21 de Setembro de 2018 às 11:17

O pacifismo de ‘Castelo de areia’, de Fernando Coimbra Ocre (Nicholas Hoult): soldado humano, que sente a vergonha da guerra. Foto: Divulgação

Nildo Benedetti - [email protected]

Durante a invasão norte-americana do Iraque em 2003, um bombardeio aéreo interrompe o abastecimento de água de uma cidade iraquiana. Um grupo de soldados americanos é designado para transportar água por caminhões e outro grupo trata de reparar as tubulações danificadas. Para minar a imagem do invasor junto à população local, os iraquianos resistentes procuram destruir o caminhão que transporta a água.

Sem tomar partido entre as facções em conflito, “Castelo de areia” critica sutilmente, qualquer guerra, utilizando-se da do Iraque como exemplo. Mostra como os soldados, empurrados por discursos encorajadores dos superiores, tentam exibir orgulho da farda, força física e mental, capacidade de decidir sem hesitar, solidariedade. Empunham armas sofisticados e vestem uma parafernália de equipamentos; e têm os maneirismos dos atores de filmes de guerra. Mas são pessoas comuns, frágeis, que temem a morte frente a um inimigo que não se vê, que querem voltar para casa, que não se questionam sobre o sentido do que estão fazendo. Esse exército aparentemente invencível, mas que bate em retirada no único combate terrestre do filme, tem a fragilidade do castelo de areia referido no título. O protagonista, soldado Ocre, dá-se conta do disparate e da vergonha de participar dessa tragédia, de ser parte dessa insensatez e, por isso, permanece pensativo e angustiado.

Um iraquiano que colabora com as forças invasores pede que seu pagamento seja efetuado em dólares. Um capitão, ironicamente, pergunta se pode pagá-lo em “liberdade e democracia?” e ele responde com um gesto obsceno. Esta breve passagem ilustra o mecanismo da política de guerra, em que coexistem interesses do invasor e valores que ele afirma defender. Com isto, engabela o público e o leva a aceitar a guerra. No Iraque, o interesse eram as reservas de petróleo, o faturamento de indústria bélica e a reconstrução do país devastado, mas e o valor propagado era o da destruição de armas químicas - nunca encontradas - e ligações de Sadam Hussein com a Al-Qaeda -- nunca provadas.
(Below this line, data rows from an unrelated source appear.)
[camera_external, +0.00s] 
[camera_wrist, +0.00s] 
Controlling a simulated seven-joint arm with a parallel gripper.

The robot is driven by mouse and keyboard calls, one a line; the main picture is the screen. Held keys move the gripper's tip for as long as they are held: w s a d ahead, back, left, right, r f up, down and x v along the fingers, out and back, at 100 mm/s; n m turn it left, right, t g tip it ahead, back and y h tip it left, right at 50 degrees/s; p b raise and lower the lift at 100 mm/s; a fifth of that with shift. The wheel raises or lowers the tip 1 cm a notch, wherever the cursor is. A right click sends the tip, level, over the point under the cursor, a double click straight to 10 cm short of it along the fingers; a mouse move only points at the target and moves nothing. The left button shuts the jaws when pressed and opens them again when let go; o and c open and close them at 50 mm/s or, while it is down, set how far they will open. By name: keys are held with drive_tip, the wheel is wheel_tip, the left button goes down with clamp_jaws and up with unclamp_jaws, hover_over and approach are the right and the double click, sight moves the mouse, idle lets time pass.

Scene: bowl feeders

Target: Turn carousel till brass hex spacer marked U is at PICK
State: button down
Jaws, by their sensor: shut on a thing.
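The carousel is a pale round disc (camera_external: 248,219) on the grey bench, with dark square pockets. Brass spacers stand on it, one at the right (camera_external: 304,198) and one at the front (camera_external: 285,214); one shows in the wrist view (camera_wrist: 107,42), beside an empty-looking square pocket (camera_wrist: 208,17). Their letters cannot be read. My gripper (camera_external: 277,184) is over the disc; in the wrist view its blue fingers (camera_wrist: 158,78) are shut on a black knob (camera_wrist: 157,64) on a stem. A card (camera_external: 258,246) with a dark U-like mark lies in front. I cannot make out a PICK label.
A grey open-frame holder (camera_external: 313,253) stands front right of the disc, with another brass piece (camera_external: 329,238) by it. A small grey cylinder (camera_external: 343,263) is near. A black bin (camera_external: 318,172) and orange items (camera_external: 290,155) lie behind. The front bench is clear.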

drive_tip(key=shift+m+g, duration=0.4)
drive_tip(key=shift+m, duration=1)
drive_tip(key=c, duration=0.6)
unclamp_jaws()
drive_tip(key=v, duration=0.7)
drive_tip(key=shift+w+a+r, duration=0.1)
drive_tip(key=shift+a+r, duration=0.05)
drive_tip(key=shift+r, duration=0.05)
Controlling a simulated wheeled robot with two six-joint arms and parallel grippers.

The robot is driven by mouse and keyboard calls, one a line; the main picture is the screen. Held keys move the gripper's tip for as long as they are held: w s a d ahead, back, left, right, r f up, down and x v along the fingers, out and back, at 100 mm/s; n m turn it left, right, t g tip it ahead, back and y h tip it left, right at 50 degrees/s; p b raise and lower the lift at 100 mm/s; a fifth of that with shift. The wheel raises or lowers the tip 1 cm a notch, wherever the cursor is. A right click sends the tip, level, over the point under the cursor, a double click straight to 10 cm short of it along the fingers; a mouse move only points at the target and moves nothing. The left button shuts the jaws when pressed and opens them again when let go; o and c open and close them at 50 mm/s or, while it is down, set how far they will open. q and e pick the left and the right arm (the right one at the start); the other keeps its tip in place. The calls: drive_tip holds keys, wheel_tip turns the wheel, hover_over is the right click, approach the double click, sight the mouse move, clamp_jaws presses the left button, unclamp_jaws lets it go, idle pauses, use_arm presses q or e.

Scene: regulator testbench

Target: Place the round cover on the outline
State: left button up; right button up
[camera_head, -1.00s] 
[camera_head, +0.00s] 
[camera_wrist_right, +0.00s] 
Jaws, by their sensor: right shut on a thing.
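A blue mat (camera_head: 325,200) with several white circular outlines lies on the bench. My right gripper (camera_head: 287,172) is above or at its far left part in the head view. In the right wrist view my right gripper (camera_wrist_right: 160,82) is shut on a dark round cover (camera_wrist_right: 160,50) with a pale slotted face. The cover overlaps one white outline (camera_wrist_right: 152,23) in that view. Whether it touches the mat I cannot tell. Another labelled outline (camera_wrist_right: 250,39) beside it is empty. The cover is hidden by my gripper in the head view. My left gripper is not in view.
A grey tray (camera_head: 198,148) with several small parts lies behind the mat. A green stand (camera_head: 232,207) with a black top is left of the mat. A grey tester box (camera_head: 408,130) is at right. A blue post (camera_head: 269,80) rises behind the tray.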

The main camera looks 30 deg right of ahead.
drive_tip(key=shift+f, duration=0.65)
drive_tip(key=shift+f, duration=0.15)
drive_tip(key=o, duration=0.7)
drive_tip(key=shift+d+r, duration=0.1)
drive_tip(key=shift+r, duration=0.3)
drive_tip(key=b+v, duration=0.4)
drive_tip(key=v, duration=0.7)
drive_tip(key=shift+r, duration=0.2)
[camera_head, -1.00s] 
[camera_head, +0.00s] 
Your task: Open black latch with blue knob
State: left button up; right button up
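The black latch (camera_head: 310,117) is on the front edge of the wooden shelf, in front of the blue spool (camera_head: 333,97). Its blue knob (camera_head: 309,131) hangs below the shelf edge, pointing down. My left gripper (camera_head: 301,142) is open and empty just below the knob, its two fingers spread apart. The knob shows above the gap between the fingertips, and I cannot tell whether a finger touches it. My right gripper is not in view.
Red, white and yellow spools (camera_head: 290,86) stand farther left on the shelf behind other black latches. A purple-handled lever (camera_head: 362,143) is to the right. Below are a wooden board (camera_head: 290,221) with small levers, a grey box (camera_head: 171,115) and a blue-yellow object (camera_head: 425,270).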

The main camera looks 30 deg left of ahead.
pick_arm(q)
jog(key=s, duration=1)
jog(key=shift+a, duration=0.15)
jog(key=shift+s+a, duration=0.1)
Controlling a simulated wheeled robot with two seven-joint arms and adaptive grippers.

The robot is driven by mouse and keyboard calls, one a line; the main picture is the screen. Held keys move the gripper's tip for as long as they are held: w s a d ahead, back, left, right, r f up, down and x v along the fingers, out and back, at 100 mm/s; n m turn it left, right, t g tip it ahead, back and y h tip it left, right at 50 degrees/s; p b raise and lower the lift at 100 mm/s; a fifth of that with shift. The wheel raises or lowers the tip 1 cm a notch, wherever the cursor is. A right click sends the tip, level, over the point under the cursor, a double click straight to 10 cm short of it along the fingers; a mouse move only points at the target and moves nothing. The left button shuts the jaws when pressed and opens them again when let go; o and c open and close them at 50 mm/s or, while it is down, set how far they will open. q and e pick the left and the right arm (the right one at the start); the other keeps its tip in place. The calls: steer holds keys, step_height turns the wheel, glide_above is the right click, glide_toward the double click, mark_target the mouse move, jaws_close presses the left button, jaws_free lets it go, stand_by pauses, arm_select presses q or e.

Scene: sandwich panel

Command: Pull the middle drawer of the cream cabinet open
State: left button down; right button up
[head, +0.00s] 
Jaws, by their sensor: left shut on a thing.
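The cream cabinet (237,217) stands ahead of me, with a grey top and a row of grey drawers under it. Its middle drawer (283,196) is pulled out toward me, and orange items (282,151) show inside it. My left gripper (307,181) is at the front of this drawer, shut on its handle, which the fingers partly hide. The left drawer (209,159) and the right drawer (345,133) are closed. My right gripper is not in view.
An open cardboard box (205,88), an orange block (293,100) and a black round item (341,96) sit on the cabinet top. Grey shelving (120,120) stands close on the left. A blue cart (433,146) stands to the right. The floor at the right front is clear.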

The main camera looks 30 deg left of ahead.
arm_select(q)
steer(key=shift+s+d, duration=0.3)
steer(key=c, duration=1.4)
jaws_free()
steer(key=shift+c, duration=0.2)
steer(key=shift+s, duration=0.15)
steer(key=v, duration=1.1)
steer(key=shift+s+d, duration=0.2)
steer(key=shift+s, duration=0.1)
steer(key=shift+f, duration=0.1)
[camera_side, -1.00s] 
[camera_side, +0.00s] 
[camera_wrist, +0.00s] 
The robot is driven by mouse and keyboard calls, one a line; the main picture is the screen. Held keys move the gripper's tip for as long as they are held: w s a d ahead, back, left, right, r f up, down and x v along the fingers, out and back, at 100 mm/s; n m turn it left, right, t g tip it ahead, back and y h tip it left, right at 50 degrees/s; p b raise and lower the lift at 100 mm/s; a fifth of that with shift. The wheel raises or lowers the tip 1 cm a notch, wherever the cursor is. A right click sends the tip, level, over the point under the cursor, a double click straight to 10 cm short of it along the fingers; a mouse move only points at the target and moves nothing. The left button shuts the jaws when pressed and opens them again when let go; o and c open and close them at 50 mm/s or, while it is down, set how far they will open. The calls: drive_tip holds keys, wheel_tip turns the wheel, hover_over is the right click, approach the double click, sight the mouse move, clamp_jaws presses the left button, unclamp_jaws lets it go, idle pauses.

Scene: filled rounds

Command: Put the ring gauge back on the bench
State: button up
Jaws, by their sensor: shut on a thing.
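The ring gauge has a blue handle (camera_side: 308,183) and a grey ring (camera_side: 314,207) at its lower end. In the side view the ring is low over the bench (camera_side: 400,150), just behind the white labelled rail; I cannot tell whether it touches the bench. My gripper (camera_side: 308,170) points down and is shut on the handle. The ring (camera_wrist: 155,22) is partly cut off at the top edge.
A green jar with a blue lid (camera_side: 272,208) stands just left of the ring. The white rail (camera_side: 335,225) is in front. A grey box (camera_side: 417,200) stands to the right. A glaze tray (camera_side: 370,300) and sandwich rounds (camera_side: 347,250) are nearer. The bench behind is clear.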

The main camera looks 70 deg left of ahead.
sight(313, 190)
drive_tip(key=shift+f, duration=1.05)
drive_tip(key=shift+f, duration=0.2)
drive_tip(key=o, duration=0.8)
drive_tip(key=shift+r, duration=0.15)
Como bônus, liberdade e democracia para todos.

A destruição e a reconstrução da adutora de água é figura do sinistro interesse econômico que movimenta a guerra. Arrasa-se uma nação propagando a defesa de valores humanos e depois reconstrói-se o que foi arrasado, para simular piedade pelo sofrimento alheio. As forças de resistência reagem (no caso, destruindo novamente a adutora). Cria-se então uma espiral destrutiva em que ganham uns poucos (que estão bem instalados nas suas poltronas longe da guerra e decidem quando e como fazê-la) e em que muitos, de todas as idades e de todos os gêneros, perdem os bens, a dignidade, a vida.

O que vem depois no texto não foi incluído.